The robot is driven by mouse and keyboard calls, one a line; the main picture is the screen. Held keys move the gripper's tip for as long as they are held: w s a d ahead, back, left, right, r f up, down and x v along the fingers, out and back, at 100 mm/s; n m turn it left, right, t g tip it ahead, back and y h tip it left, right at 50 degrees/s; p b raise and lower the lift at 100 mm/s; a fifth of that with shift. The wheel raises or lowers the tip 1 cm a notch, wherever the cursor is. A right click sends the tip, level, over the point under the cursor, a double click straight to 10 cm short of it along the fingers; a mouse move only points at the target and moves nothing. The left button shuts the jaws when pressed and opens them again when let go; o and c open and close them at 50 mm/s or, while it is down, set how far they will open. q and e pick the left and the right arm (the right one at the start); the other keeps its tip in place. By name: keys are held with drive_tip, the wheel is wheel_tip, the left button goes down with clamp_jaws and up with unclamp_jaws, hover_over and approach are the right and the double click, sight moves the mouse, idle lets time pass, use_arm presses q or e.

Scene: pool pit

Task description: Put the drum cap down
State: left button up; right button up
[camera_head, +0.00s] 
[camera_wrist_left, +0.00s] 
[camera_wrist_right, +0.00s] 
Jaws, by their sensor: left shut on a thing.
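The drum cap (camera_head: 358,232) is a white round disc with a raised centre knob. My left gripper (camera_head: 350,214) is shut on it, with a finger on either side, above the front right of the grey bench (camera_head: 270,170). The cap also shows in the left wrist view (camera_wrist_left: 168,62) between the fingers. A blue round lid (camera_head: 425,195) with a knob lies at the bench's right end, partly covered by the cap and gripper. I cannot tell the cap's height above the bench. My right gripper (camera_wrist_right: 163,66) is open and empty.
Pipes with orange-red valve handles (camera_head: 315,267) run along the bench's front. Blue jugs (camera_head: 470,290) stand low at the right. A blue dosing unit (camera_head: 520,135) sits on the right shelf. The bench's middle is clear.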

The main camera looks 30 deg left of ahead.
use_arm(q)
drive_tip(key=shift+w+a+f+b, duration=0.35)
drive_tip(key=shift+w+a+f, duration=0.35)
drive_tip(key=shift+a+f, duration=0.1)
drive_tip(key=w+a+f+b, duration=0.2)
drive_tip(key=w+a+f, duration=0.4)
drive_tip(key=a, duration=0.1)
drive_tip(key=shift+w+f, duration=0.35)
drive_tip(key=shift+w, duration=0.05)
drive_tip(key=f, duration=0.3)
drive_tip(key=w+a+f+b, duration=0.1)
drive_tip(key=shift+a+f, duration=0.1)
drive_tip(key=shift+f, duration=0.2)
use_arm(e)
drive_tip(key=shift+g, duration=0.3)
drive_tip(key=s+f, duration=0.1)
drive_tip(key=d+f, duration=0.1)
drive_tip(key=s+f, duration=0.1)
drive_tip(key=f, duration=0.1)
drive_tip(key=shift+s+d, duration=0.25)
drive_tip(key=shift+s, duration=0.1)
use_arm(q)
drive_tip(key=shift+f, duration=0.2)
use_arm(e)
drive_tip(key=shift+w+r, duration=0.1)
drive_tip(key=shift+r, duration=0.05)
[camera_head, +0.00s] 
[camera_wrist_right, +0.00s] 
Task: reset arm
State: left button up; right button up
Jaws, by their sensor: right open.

INSTRUCTIONS FOR THE TASK: Retype each record exactly, leaving nothing out.

TASK ANSWER:
The robot is driven by mouse and keyboard calls, one a line; the main picture is the screen. Held keys move the gripper's tip for as long as they are held: w s a d ahead, back, left, right, r f up, down and x v along the fingers, out and back, at 100 mm/s; n m turn it left, right, t g tip it ahead, back and y h tip it left, right at 50 degrees/s; p b raise and lower the lift at 100 mm/s; a fifth of that with shift. The wheel raises or lowers the tip 1 cm a notch, wherever the cursor is. A right click sends the tip, level, over the point under the cursor, a double click straight to 10 cm short of it along the fingers; a mouse move only points at the target and moves nothing. The left button shuts the jaws when pressed and opens them again when let go; o and c open and close them at 50 mm/s or, while it is down, set how far they will open. q and e pick the left and the right arm (the right one at the start); the other keeps its tip in place. By name: keys are held with drive_tip, the wheel is wheel_tip, the left button goes down with clamp_jaws and up with unclamp_jaws, hover_over and approach are the right and the double click, sight moves the mouse, idle lets time pass, use_arm presses q or e.

Scene: pool pit

Task description: Put the drum cap down
State: left button up; right button up
[camera_head, +0.00s] 
[camera_wrist_left, +0.00s] 
[camera_wrist_right, +0.00s] 
Jaws, by their sensor: left shut on a thing.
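The drum cap (camera_head: 358,232) is a white round disc with a raised centre knob. My left gripper (camera_head: 350,214) is shut on it, with a finger on either side, above the front right of the grey bench (camera_head: 270,170). The cap also shows in the left wrist view (camera_wrist_left: 168,62) between the fingers. A blue round lid (camera_head: 425,195) with a knob lies at the bench's right end, partly covered by the cap and gripper. I cannot tell the cap's height above the bench. My right gripper (camera_wrist_right: 163,66) is open and empty.
Pipes with orange-red valve handles (camera_head: 315,267) run along the bench's front. Blue jugs (camera_head: 470,290) stand low at the right. A blue dosing unit (camera_head: 520,135) sits on the right shelf. The bench's middle is clear.

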The main camera looks 30 deg left of ahead.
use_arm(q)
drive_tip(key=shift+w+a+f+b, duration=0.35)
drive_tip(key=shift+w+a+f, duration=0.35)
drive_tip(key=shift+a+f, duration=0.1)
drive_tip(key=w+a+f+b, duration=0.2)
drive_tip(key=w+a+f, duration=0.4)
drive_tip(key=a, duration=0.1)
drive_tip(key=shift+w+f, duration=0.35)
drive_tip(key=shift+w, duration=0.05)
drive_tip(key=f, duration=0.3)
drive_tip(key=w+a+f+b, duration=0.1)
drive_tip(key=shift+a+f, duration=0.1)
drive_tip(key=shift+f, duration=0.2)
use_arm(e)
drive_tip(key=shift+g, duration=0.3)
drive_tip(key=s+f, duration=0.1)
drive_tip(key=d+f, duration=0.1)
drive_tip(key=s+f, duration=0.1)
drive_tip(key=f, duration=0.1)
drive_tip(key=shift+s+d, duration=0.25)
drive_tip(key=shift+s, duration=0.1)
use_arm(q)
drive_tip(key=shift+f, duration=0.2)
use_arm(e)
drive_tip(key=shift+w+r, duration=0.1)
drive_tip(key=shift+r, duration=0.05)
[camera_head, +0.00s] 
[camera_wrist_right, +0.00s] 
Task: reset arm
State: left button up; right button up
Jaws, by their sensor: right open.

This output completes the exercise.